J : C'est très... Enfin, c'est lié vraiment au toucher, quoi. Et puis, comment la matière, elle se forme dans les doigts. Parce qu’il y a des matières élastiques qui vont vraiment se détendre. Il y a des matières beaucoup plus dures, je pense, qui vont vraiment pas du tout s'étendre.
Et en plus, il faut y aller, il faut forcer. Selon le matériau qu'on a, en fait, on va le travailler différemment, et on va l'aborder complètement différemment, soit avec un peu d'appréhension, si on n’aime pas cette matière, soit avec, comment dire, de l'envie, parce qu'on adore cette matière, à travailler. Voilà, je...
En fait, ça me paraît un peu étrange comme question, mais, enfin, moi, je suis plutôt technique, du coup, dans le côté sensible du métier, au niveau de la matière. Je...

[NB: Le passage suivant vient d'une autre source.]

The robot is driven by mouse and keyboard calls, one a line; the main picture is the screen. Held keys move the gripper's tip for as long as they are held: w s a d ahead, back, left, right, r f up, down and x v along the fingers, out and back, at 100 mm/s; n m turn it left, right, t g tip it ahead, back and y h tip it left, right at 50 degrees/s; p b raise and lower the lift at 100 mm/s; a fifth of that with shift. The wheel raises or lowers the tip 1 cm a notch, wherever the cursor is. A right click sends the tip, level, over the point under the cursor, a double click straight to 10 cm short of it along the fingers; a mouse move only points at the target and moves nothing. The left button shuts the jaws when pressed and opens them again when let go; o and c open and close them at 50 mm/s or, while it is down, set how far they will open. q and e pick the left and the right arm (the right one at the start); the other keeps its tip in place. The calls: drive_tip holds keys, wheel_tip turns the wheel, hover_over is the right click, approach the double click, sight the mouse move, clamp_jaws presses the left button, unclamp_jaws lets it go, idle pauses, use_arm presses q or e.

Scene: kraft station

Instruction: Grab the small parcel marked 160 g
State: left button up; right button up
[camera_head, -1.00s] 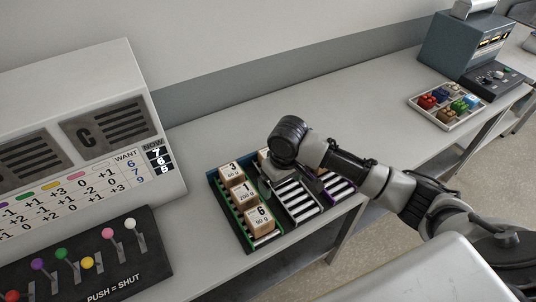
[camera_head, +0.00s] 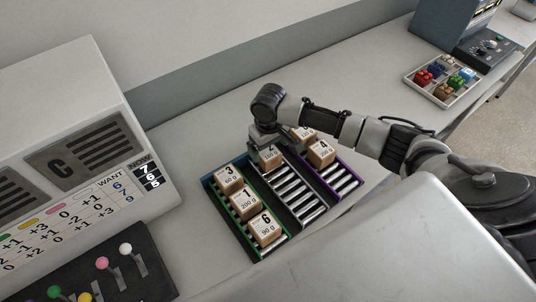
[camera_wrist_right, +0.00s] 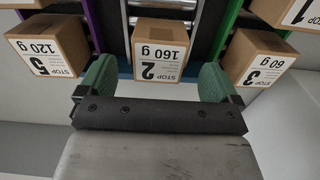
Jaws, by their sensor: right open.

Y : Si, sûrement, tu fais la couture d'office, tu sais, il y a un truc, tu sens. En fait, pour toi, tu dis que tu es technique, mais je suis sûre que tu sens un truc du bout des doigts tout de suite, tu fais, non, mais ça, ça ne va pas...
J : Oui, voilà, c'est ça, voilà, c'est ça.
Y : C'est ce que je veux dire, mais c'est juste que c'est tellement dans une... Déjà, ce n’est pasle manier, on ne parle pas de façon sensible du travail technique des gens, de façon générale, donc, effectivement, ça déstabilise, mais je pose la question aux ébénistes, aux métallurgistes, à tout le monde.
J : Mais c'est intéressant, c'est juste que...
En plus, je ne suis pas... Je ne suis pas, comment dire, aisée avec les mots, j'ai un peu du mal avec les mots.
Y : Oui, mais ce n’est pas grave, tu sais, ce n’est pas pour piéger ou quoi.
J : Je pense que, au niveau, entre guillemets, sensibilité, c'est plutôt une affinité avec la matière.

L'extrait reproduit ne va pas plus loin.